+++ Material for this task +++

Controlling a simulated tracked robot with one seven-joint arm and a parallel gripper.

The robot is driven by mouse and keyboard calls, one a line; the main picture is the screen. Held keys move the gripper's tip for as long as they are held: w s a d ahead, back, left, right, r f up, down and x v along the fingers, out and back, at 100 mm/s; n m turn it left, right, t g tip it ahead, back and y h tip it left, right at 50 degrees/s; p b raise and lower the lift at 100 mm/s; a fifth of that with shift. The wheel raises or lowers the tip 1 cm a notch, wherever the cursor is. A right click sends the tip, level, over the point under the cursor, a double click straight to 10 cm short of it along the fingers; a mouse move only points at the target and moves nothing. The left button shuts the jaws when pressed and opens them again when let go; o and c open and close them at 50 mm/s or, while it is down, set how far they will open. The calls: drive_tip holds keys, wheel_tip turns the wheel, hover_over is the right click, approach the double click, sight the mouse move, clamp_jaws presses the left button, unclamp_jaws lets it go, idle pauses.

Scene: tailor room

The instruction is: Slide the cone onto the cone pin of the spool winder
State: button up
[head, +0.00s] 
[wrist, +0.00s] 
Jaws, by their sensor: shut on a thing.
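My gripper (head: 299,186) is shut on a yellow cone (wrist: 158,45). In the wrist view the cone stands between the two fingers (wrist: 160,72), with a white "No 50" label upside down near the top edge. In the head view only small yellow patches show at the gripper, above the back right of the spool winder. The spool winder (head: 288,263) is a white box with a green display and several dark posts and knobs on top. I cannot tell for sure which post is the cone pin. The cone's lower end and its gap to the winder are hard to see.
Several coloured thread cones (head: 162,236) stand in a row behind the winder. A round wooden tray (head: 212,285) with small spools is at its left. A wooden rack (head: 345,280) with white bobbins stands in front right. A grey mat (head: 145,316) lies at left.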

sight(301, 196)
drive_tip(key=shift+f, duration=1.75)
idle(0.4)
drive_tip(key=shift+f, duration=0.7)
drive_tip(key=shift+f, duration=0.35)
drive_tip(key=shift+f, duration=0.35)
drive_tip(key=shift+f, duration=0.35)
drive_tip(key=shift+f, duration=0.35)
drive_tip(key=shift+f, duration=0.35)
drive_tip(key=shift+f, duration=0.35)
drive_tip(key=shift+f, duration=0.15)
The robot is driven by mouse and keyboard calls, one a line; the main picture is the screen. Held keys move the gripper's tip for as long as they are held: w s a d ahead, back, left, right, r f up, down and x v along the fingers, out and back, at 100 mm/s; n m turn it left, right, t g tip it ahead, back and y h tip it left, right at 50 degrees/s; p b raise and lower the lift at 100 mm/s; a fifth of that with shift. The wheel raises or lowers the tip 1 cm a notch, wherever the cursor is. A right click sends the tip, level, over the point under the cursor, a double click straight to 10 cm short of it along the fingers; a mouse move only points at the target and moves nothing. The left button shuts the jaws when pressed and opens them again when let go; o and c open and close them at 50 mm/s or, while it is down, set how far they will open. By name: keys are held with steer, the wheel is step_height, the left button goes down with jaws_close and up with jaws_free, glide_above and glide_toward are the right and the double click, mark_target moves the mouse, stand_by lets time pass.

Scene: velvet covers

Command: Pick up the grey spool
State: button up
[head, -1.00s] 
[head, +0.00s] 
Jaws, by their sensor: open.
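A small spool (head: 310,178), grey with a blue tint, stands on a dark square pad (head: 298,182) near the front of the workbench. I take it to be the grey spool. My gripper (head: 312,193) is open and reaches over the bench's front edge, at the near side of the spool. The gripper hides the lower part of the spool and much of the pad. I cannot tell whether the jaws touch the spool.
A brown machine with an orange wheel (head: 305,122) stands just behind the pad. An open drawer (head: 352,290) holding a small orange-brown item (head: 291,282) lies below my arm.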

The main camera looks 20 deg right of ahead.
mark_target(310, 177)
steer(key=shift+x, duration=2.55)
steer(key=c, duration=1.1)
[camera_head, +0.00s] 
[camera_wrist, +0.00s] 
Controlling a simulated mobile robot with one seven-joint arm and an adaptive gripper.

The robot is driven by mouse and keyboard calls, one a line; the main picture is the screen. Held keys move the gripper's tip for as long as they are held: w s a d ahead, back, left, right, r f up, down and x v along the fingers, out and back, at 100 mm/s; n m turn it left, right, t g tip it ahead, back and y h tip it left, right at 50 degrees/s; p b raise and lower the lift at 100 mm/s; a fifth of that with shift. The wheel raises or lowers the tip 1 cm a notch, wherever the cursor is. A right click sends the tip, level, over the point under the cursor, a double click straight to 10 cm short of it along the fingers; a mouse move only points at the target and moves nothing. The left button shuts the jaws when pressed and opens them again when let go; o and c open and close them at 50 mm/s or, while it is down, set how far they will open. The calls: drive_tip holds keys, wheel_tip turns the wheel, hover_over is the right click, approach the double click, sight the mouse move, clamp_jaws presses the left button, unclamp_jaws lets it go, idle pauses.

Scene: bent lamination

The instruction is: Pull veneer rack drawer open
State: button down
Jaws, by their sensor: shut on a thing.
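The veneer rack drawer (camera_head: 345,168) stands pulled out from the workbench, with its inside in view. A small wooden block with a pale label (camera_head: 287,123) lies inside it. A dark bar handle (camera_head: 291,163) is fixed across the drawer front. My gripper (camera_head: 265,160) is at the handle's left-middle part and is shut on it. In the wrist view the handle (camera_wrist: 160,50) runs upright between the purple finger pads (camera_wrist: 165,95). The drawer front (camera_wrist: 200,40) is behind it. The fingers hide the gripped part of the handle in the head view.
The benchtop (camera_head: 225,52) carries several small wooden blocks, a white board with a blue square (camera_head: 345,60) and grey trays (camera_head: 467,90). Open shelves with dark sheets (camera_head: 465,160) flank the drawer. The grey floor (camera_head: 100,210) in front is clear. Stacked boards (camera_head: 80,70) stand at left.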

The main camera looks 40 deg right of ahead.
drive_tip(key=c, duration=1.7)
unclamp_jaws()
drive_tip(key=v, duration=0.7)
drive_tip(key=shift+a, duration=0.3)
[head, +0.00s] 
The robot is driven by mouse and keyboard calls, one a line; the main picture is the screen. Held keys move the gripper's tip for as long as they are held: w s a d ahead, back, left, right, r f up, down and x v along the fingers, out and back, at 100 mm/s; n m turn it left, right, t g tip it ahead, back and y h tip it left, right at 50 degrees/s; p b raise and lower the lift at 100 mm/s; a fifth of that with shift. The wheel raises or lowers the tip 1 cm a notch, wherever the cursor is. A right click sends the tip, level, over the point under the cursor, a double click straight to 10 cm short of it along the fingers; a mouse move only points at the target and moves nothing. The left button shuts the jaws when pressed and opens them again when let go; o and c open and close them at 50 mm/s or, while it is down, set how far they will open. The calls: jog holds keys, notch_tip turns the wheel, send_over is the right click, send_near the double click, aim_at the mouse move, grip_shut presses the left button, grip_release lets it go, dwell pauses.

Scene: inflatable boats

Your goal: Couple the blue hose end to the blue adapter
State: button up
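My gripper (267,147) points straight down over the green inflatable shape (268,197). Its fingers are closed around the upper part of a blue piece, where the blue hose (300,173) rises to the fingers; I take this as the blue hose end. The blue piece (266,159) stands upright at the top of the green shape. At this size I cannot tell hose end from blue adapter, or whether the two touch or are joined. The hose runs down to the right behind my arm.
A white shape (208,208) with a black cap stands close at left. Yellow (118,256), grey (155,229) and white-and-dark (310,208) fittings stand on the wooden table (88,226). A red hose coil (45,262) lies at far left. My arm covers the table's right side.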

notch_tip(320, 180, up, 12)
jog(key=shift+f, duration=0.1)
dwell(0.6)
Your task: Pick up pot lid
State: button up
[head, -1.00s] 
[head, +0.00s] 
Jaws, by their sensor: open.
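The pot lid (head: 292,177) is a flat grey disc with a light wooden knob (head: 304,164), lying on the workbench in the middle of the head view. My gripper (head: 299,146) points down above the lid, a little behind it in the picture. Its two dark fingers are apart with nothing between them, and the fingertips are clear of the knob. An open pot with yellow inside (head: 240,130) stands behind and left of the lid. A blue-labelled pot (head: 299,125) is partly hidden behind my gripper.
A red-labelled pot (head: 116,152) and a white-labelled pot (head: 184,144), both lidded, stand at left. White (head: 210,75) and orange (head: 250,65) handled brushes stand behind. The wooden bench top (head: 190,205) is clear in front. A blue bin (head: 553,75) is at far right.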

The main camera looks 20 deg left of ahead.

+++

Retype exactly what runs from the line containing "[camera_wrist, +0.00s]" through the line containing "Controlling a simulated mobile", both lines included, and stop there.

[camera_wrist, +0.00s] 
Controlling a simulated mobile robot with one seven-joint arm and an adaptive gripper.

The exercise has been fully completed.